Thoughts on new defensive coordinator Mike Pettine.

(Mike Daniels, Packers Defensive Tackle): "I love him. I absolutely love him. He's a really angry, no BS Jersey dude. He's going to hurt some people's feelings and we need that. I'm excited to get to work with him. And he's excited. He's going to get after you.

"I met with him. We talked. He's definitely the kind of guy that we want, the kind of guy that we need. I'm going to say he's going to do really great things for us. And he already is. I'm excited. I can't wait to go back.

"We've always had the pieces, and now he's ready to put them together. He just has the attitude we've been missing. We've been missing it. He has it. He's ready to bring it out. He told me that himself. It's going to be an interesting film room with him. He's not afraid of holding guys accountable. And if you want to debate if you had a good play or not, he'll go right to the tape."
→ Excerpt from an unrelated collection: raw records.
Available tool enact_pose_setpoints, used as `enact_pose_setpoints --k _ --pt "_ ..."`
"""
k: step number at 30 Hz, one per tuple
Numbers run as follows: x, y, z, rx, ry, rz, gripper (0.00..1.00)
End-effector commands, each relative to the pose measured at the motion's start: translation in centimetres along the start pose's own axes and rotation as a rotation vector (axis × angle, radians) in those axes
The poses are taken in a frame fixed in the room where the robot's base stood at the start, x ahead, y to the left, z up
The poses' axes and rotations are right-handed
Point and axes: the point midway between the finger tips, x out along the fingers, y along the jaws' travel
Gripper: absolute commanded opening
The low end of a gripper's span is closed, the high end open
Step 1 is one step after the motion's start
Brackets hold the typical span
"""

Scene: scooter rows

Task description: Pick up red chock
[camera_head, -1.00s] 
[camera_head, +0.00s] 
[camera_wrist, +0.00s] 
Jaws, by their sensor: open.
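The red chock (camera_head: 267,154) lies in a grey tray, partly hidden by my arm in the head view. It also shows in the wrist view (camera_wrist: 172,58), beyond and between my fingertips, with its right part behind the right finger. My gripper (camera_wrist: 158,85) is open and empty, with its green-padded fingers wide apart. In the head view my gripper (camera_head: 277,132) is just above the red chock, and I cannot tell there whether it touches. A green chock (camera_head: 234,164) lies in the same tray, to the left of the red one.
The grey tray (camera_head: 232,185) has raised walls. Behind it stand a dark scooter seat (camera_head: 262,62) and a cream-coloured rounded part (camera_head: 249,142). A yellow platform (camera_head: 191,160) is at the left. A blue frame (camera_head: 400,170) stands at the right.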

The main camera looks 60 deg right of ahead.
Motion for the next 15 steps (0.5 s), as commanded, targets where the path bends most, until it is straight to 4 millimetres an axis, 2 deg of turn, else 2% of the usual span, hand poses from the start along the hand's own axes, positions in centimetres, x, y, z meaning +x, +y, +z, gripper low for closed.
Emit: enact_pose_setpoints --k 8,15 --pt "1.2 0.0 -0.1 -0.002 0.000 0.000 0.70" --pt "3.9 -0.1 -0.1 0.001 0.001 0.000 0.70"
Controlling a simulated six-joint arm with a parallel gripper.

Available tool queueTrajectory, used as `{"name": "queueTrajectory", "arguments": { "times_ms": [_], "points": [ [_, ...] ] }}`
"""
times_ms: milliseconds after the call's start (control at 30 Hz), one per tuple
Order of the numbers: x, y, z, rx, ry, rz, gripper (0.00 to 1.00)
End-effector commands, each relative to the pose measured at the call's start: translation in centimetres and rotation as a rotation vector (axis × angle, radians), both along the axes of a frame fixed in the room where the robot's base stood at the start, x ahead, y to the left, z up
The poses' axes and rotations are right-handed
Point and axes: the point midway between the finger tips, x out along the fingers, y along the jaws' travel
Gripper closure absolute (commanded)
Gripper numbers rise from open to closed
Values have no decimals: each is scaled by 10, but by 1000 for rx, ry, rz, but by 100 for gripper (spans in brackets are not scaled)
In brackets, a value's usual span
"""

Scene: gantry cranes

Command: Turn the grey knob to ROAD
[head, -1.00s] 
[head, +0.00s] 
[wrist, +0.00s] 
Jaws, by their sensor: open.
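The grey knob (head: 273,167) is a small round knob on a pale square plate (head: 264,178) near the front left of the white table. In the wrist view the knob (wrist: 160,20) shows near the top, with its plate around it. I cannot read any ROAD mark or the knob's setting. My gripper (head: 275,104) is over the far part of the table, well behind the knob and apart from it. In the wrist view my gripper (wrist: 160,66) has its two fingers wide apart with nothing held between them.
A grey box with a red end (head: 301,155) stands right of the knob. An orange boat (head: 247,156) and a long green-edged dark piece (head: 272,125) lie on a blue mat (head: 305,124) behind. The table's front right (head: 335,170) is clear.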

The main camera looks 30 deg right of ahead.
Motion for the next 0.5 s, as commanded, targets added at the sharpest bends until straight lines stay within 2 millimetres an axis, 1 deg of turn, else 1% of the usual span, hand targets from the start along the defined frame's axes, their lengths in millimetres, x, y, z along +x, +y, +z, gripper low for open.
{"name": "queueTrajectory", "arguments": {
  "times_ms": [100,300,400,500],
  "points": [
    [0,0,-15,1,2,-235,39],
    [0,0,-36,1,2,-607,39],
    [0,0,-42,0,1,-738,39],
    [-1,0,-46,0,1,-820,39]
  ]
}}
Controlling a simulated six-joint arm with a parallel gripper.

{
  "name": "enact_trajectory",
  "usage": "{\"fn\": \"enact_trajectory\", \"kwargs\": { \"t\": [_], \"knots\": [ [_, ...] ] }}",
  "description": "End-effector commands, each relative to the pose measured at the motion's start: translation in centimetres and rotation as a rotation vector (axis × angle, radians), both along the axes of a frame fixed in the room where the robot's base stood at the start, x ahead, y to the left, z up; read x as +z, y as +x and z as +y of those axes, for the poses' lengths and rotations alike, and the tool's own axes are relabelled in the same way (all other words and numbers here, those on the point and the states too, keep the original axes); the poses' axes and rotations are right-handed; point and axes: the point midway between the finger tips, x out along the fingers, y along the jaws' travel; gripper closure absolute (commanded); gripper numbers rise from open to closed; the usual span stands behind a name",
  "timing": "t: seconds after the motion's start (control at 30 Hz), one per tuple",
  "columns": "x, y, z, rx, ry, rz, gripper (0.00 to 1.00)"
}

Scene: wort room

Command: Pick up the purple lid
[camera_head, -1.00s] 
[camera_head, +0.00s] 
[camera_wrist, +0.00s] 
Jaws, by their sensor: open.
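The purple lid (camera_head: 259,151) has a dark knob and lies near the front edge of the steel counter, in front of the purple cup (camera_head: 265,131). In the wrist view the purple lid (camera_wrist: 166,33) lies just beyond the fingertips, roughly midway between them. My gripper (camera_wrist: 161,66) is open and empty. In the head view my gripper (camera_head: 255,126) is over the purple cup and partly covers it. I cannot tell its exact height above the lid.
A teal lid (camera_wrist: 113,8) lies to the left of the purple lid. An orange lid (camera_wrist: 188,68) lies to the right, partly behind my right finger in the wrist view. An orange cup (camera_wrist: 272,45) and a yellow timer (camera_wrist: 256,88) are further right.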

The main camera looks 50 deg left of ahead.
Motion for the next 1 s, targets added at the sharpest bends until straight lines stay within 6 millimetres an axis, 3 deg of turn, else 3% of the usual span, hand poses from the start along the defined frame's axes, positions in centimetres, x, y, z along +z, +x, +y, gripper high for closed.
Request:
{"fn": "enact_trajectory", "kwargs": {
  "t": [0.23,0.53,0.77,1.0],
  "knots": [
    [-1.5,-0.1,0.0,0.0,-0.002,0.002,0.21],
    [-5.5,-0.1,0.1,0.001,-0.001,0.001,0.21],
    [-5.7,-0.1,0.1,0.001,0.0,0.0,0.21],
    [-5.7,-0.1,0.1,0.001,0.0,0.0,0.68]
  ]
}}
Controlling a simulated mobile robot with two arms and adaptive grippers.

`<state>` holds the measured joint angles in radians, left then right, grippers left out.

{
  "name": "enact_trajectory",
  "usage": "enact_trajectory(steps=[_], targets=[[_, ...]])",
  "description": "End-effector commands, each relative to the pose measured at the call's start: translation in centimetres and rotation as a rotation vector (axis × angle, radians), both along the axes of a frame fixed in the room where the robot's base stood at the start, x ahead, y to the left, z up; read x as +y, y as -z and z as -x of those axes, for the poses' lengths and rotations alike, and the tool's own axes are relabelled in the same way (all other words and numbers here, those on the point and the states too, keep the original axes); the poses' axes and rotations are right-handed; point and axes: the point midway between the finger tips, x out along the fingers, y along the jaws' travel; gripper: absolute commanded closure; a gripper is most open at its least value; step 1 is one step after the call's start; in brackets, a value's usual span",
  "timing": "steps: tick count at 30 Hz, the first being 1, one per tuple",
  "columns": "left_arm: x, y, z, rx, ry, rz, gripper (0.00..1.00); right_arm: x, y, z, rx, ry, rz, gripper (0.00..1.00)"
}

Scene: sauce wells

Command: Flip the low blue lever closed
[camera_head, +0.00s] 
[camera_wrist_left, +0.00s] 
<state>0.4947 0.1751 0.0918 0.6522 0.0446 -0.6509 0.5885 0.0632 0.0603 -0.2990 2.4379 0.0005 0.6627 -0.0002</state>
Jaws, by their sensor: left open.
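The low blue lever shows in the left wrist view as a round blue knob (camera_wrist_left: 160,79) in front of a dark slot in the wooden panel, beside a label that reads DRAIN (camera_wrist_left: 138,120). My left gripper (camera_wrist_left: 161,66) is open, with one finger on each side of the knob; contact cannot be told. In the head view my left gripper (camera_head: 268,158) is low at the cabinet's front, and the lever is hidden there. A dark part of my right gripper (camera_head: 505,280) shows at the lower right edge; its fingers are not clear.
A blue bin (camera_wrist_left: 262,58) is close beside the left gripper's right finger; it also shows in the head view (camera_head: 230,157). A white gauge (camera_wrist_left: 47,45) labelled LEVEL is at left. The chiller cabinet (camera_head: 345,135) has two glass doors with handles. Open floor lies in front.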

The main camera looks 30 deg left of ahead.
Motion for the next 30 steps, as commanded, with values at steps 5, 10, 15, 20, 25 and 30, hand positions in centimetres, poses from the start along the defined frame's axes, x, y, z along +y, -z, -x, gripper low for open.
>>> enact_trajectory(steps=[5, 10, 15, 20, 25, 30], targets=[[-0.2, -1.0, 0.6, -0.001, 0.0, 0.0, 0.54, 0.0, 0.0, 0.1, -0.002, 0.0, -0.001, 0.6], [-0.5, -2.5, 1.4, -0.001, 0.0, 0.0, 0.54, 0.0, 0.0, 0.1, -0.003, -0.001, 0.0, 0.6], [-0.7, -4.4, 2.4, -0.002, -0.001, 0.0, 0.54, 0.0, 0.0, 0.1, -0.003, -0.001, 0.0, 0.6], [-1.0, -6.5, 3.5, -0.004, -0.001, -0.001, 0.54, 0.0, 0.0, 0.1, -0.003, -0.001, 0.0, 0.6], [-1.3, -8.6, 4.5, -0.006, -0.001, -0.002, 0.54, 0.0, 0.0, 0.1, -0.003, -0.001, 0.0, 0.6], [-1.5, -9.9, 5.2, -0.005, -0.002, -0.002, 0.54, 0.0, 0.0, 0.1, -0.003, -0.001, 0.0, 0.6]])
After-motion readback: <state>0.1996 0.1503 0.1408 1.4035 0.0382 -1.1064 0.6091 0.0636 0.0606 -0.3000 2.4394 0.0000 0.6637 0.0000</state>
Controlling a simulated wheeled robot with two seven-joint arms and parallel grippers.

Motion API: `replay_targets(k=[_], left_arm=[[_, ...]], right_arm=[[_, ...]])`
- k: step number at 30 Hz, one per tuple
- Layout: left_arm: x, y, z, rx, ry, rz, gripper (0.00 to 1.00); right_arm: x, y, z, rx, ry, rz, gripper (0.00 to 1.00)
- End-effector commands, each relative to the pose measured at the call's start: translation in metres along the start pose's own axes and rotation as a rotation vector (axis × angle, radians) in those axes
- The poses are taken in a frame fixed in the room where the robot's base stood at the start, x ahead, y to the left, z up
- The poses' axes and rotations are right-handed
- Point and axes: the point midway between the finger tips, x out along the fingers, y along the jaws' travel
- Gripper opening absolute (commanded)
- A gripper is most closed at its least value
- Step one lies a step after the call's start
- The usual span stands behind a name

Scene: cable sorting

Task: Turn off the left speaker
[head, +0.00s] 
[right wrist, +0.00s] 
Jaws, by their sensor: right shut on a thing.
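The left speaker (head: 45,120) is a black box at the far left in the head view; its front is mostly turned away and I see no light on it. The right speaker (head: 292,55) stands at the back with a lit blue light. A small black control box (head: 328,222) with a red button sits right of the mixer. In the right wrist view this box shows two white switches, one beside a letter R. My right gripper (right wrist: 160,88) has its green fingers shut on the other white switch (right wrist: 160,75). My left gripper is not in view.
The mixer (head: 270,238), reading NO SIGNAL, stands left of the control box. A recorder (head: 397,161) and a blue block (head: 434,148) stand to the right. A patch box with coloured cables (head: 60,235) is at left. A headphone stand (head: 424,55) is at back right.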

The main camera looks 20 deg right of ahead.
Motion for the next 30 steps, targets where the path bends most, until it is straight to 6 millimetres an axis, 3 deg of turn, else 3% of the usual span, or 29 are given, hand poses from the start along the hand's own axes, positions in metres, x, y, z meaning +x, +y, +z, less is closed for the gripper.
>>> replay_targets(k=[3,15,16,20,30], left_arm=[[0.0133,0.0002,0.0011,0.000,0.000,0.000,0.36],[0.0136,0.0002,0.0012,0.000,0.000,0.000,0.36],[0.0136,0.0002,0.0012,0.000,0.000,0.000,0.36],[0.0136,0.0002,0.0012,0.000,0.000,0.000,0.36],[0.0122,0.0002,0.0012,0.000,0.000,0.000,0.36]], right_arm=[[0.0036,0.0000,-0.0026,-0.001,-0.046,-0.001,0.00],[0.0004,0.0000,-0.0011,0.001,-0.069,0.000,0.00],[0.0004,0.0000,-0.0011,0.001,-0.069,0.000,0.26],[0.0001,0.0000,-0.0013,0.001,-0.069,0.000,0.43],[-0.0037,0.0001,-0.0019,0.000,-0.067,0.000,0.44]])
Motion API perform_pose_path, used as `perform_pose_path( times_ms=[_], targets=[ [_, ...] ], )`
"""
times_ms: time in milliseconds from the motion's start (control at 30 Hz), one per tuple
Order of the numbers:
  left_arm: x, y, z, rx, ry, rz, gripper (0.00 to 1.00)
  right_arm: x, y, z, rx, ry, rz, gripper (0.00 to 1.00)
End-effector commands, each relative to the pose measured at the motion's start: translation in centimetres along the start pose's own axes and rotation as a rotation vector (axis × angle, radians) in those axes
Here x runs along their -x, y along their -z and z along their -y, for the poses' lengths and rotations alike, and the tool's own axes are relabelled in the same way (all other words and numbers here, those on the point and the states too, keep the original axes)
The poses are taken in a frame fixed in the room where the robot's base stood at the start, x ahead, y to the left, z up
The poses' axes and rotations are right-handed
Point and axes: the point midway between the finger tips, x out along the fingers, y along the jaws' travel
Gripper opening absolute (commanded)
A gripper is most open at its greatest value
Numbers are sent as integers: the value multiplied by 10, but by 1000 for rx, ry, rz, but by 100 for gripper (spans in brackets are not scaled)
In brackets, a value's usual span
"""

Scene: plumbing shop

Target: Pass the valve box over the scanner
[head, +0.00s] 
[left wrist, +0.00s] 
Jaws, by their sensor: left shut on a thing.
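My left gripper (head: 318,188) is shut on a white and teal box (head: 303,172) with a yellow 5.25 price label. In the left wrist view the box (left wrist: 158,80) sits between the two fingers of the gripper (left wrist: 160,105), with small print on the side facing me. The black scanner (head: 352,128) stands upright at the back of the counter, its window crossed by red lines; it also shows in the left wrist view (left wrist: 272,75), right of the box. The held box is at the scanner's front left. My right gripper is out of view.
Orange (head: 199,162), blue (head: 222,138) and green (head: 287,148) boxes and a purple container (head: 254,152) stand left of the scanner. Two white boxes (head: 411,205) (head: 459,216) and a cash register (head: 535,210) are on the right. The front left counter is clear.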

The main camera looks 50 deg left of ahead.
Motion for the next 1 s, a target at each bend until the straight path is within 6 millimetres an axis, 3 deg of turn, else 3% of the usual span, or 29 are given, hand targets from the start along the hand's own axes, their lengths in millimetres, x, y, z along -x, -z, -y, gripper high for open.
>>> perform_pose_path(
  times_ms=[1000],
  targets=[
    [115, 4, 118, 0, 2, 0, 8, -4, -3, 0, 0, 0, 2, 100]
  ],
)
(Albert Breer, MMQB.com): “The big thing with him is the way he runs his defense is very, very difficult to prepare for. It’s complex…He gets guys playing fast. If you want to watch what Rex Ryan’s defenses have done over the years you see it’s simpler for them and more complex for the opponent.”

(Tony Dungy, NBC Super Bowl Analyst): “I remember Mike when he was at Cleveland. (He’s a) very good coach. I think he’s going to be motivated and geared up and ready to go. He’ll help them. No doubt.”